The title of a children's story, "It Could Always Be Worse," is an apt description of the budget situation this year.
We are looking forward to a modest increase that will fund merits and a cost-of-living adjustments.
This upturn in our budget picture assumes no mid-year state budget reduction--the so-called "trigger" cuts--that could be mandated by the Legislature this fall if state revenues fall short of expectations. At this point, no one expects that the "trigger" will be pulled. In this fiscal respite, we have time to think and plan deliberately for the future.
The series of budget cuts we have suffered in the past three years and the uncertain financial prospects ahead are among several factors that create a newly difficult environment for Berkeley.

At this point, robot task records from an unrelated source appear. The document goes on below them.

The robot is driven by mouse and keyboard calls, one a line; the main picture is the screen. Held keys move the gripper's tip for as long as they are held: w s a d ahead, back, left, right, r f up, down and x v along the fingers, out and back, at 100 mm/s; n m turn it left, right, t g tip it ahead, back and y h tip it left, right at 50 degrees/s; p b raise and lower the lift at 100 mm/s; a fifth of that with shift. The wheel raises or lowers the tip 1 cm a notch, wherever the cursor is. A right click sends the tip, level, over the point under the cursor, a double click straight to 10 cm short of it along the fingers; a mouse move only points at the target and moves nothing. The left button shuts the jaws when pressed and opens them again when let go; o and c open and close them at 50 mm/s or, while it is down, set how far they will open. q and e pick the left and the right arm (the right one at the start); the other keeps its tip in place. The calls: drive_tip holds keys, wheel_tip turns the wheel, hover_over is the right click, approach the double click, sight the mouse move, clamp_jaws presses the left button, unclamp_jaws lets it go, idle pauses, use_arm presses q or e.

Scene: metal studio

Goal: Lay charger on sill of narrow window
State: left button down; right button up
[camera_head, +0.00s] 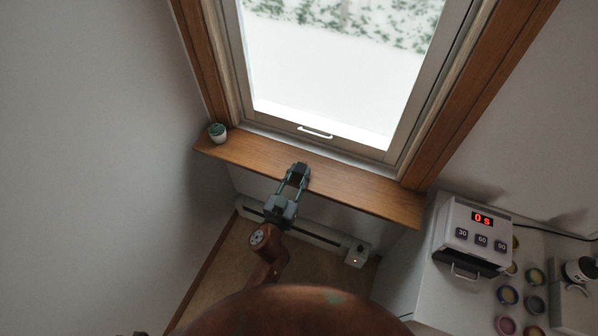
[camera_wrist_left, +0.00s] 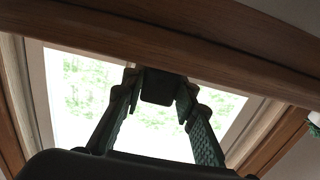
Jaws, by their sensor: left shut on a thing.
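The charger is a small dark block (camera_head: 301,167) at the tips of my left gripper (camera_head: 299,174). In the left wrist view the charger (camera_wrist_left: 158,87) sits between the two green-padded fingers, which are closed on its sides. In the head view the charger and fingertips overlap the wooden sill (camera_head: 350,188) of the narrow window (camera_head: 325,70), near the middle of its length. I cannot tell whether the charger touches the sill. The sill's wood (camera_wrist_left: 90,38) crosses the top of the left wrist view. My right gripper is not in view.
A small potted succulent (camera_head: 217,133) stands at the sill's left end. The sill is clear on both sides of the gripper. A white heater (camera_head: 315,232) runs below it. At right, a white counter holds a timer device (camera_head: 472,238) reading 0 s and several colored round pots (camera_head: 508,295).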

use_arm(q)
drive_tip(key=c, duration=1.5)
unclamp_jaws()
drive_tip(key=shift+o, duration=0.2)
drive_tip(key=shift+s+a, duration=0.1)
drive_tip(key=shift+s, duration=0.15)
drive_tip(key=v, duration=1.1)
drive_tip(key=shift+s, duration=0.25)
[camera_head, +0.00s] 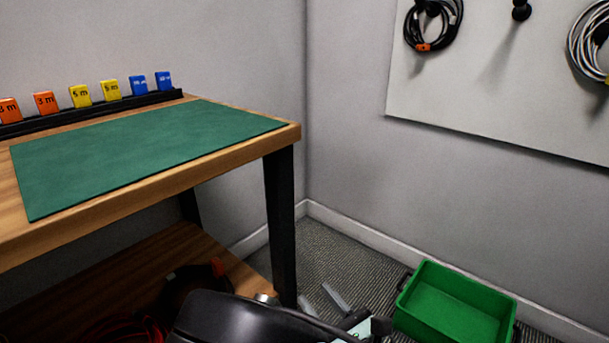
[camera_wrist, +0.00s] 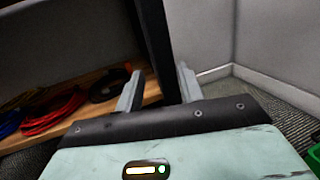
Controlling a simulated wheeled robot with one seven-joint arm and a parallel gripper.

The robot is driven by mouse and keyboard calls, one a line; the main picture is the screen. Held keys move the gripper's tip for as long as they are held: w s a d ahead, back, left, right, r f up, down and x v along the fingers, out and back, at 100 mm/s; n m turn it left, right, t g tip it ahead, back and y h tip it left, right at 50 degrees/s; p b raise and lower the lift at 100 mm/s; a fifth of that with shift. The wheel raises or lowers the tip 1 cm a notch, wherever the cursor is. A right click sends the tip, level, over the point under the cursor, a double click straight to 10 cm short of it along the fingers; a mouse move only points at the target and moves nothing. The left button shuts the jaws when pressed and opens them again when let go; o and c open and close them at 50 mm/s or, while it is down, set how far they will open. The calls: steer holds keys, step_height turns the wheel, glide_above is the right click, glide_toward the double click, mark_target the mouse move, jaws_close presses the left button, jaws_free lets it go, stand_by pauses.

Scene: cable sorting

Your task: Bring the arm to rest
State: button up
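My gripper (camera_head: 321,298) is low in the head view, in front of the table leg and to the left of the green crate. In the wrist view my gripper (camera_wrist: 158,86) shows two grey fingers standing apart with nothing between them. It is open and empty. The dark rounded part of my arm covers the bottom middle of the head view.
A wooden table (camera_head: 215,148) carries a green mat (camera_head: 140,148) and colored length tags. Its lower shelf holds coiled cables (camera_wrist: 60,108). A dark table leg (camera_head: 281,225) stands close by. A green crate (camera_head: 455,302) is on the floor. Coiled cables hang on a wall board (camera_head: 490,90).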

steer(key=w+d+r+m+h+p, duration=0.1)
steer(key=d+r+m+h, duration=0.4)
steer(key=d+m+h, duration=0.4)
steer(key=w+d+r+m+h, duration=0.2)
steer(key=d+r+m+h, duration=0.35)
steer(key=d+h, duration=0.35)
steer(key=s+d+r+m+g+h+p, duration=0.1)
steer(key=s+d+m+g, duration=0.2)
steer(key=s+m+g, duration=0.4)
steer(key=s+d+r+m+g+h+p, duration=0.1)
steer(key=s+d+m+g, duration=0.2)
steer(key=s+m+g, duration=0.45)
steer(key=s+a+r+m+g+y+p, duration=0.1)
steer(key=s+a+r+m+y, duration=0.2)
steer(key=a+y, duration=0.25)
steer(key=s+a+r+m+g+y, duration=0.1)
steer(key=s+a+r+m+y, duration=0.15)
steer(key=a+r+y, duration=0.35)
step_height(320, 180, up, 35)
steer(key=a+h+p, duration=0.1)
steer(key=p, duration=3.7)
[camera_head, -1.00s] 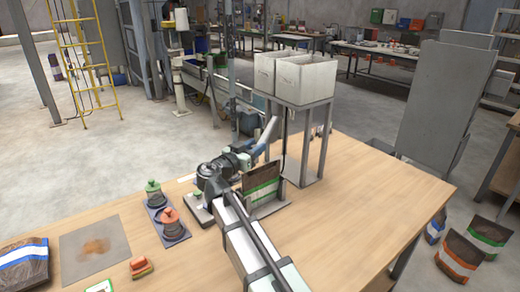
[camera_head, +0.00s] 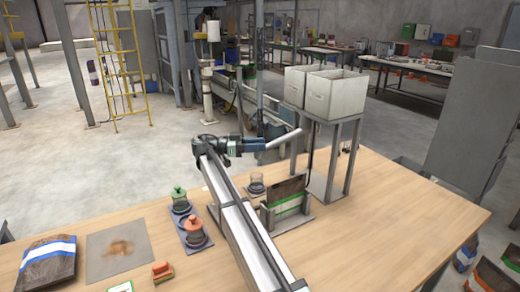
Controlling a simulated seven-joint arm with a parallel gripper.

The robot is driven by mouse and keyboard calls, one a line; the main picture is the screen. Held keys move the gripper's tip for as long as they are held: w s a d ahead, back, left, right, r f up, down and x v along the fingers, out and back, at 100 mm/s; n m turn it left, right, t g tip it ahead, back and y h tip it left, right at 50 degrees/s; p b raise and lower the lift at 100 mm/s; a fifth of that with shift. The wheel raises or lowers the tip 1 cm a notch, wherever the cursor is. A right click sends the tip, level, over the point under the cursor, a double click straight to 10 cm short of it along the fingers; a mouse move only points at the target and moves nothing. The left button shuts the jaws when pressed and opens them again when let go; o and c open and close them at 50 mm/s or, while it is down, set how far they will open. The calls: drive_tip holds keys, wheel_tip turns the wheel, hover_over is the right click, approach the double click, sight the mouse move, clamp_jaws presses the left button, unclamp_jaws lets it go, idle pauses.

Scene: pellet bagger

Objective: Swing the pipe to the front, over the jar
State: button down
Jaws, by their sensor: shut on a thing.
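The pipe (camera_head: 283,139) is a pale grey tube. It slopes from near the top of the metal stand down to the left. My gripper (camera_head: 256,147) is shut on its lower left end, and the jaws are small and partly hidden in this view. The clear jar (camera_head: 256,182) stands on the table, left of an upright brown bag. In the picture, the pipe's lower end and my gripper are above the jar, apparently behind it. The pipe's mouth is hidden at my gripper.
The metal stand (camera_head: 350,160) carries white bins (camera_head: 335,92). The brown bag (camera_head: 287,194) with a green stripe stands in a holder. A green-topped pot (camera_head: 180,198) and an orange-topped pot (camera_head: 193,230) are left of my arm. The table's right side is clear.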

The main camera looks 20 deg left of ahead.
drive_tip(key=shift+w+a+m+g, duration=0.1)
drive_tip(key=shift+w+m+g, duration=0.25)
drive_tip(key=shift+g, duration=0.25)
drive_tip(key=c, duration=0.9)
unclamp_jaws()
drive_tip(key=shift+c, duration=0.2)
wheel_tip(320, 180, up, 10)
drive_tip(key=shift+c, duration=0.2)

Other factors include a decline in research funding, the increasing scrutiny of overhead, and the prospect of an increase toward the end of the century in the student population eligible to attend the University of California.
Together, these factors shape the challenges I believe will motivate our planning for the next five years.
Looking for Funding
Our first challenge is to find effective alternatives to lost state support. Increased fees and the upcoming capital campaign provide two additional sources of income. We have to search out other sources.
Other public universities have found their own ways to work with reduced public revenue. The University of Michigan, for example, has "privatized" itself through fees that are much steeper than those at UC. We need to assess the impact such privatization has on student access before we decide whether to follow this model.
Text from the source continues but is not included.